The $1280 laptop-size “Segway” is as unrealistic as it sounds
Chindōgu is a Japanese word describing the art of inventing ingenious everyday gadgets that seem like an ideal solution to a particular problem but are in fact useless. The aptly named Japanese WALKCAR falls close to that category.
It’s cool to imagine commuting to work every day on something you can put in a tote bag and doesn’t make you sweat carrying into the office. However, once you actually start using it, it’s probably not as good as it looks.
WALKCAR is operated by moving your center of gravity. By shifting your weight, you can accelerate, decelerate, and turn similar to operating a regular Segway.
The company chose to use mostly carbon fiber to reduce the weight of the machine, but it also contributed to the hefty $1280 price tag.

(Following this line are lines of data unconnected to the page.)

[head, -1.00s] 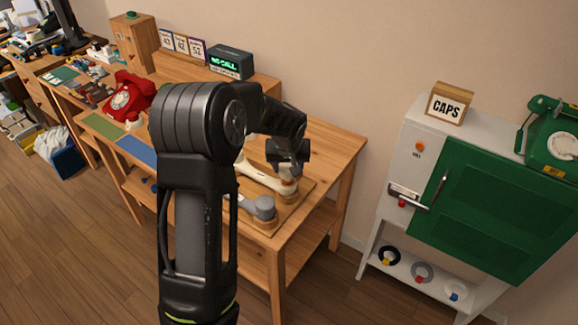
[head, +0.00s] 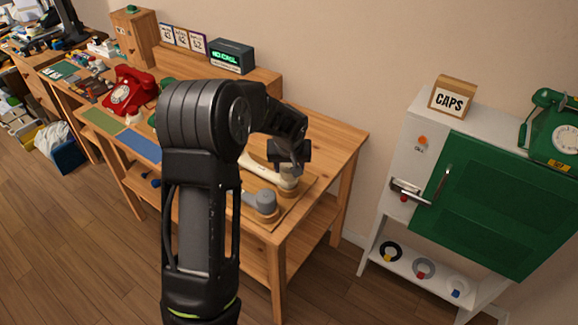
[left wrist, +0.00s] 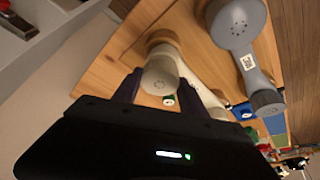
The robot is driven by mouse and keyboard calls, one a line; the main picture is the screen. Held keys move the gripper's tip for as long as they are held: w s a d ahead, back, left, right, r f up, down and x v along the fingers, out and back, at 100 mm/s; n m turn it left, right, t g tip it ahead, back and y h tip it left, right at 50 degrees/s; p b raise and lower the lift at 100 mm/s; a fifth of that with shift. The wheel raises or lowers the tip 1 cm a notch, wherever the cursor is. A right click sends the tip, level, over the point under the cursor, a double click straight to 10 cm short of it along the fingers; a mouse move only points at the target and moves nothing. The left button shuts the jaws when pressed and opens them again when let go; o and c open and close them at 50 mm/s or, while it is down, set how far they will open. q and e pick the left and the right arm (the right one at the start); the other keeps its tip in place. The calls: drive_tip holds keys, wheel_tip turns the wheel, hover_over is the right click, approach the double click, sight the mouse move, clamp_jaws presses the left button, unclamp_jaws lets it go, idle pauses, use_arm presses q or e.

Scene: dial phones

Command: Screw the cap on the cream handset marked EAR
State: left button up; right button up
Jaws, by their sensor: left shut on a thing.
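The cream handset (head: 262,172) lies on a wooden board on the table, partly behind my left arm. It also shows in the left wrist view (left wrist: 207,97). My left gripper (head: 289,168) is over the handset's right end. In the left wrist view its two dark fingers (left wrist: 158,88) close around the sides of a pale cap with small holes (left wrist: 160,74) at that end. I cannot tell whether the cap is fully seated, and no EAR mark is legible. My right gripper is not in view.
A grey handset (head: 265,202) lies close beside the cream one, nearer the table's front edge. A white cabinet (head: 412,145) with a green door stands to the right, with a CAPS box (head: 452,98) on top and several ring holders below. A red phone (head: 130,92) stands left.

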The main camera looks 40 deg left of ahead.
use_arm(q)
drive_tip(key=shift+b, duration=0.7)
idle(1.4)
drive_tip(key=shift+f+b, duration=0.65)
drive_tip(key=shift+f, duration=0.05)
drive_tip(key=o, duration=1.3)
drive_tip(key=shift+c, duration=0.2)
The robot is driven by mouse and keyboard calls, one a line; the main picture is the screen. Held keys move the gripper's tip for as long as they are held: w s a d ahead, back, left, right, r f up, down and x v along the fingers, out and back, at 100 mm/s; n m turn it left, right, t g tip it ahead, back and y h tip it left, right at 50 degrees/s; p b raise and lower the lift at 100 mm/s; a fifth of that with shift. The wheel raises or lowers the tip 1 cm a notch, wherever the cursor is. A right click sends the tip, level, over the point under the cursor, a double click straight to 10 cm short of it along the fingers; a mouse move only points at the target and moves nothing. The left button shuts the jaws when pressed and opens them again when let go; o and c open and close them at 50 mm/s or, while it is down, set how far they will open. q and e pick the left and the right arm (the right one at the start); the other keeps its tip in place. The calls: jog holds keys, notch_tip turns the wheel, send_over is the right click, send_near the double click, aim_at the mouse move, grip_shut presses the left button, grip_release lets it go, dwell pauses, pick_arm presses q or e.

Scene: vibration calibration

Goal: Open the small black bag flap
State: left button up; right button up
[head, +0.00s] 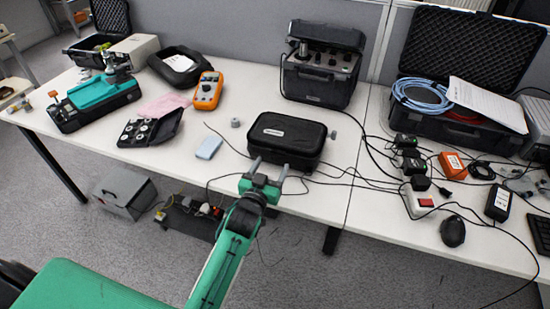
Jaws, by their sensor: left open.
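The small black bag (288,134) lies on the white table near its front edge, in the middle of the head view. Its rounded top flap is shut and bears a small white label. My left gripper (270,164) is just in front of the bag's near side, at the table's front edge. Its two fingers are spread apart and point toward the bag, with nothing between them. I cannot tell whether the fingertips touch the bag. My right gripper is not in view.
A large black instrument case (322,80) stands behind the bag. Loose black cables and power adapters (411,164) spread to the right. A light blue box (209,148), an orange multimeter (207,91) and an open small case (150,130) lie to the left.

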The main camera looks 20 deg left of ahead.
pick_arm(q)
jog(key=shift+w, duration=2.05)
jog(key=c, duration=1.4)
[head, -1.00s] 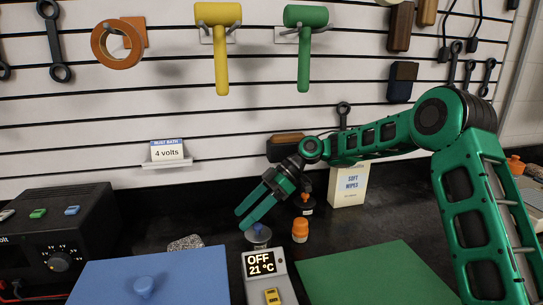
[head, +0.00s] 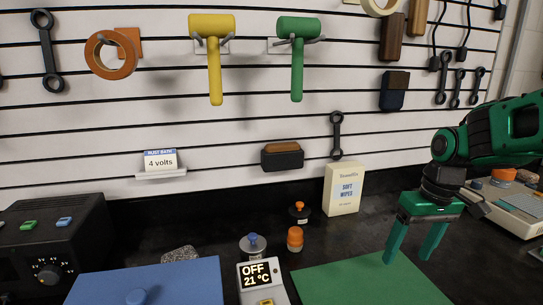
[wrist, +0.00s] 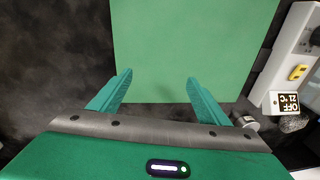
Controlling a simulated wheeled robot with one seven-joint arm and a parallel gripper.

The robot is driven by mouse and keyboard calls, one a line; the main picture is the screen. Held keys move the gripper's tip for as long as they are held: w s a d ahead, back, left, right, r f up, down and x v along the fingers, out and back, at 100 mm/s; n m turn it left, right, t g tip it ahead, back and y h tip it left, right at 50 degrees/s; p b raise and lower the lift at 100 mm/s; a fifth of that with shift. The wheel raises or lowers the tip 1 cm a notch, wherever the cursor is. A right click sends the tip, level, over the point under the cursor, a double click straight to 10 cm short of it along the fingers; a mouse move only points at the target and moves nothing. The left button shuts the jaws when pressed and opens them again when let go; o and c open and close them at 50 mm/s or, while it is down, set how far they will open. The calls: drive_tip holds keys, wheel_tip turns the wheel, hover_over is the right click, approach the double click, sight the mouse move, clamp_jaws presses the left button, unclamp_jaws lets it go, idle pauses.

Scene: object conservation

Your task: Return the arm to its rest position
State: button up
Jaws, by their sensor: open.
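My green arm is at the right of the head view. My gripper (head: 411,260) points down over the far right part of the green mat (head: 350,282), its two fingers apart with nothing between them. In the wrist view my gripper (wrist: 158,90) also shows open and empty, with the green mat (wrist: 195,40) beyond the fingertips. The fingers appear to be above the mat, but their exact height cannot be told.
A grey device reading OFF 21 °C (head: 258,276) stands between the blue mat (head: 195,280) and the green mat. An orange-capped bottle (head: 295,239), a blue-knobbed jar (head: 253,245) and a soft wipes box (head: 344,190) stand behind. Tools hang on the slatted wall.

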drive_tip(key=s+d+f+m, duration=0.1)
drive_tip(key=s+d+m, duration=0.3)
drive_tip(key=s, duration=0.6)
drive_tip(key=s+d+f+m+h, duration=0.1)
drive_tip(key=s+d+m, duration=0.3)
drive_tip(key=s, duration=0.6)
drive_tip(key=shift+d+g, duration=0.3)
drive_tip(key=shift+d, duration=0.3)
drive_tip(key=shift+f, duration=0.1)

It weighs in at just 7 pounds. WALKCAR has a top speed of 10 miles per hour, and you can ride it for 60 minutes on a single charge.
As an engineering project, WALKCAR’s developers showed incredible skills to pack the motor, battery, and sensors in such a compact space. However, there are still many reasons why it wouldn’t work for day-to-day commutes.
Due to its small surface and lightweight, it is less forgiving than a longboard or a Segway. It would be difficult to stay in balanced if there is a crack on the ground. If you think hoverboard is unsafe, the WALKCAR will get you in a wheelchair in no time.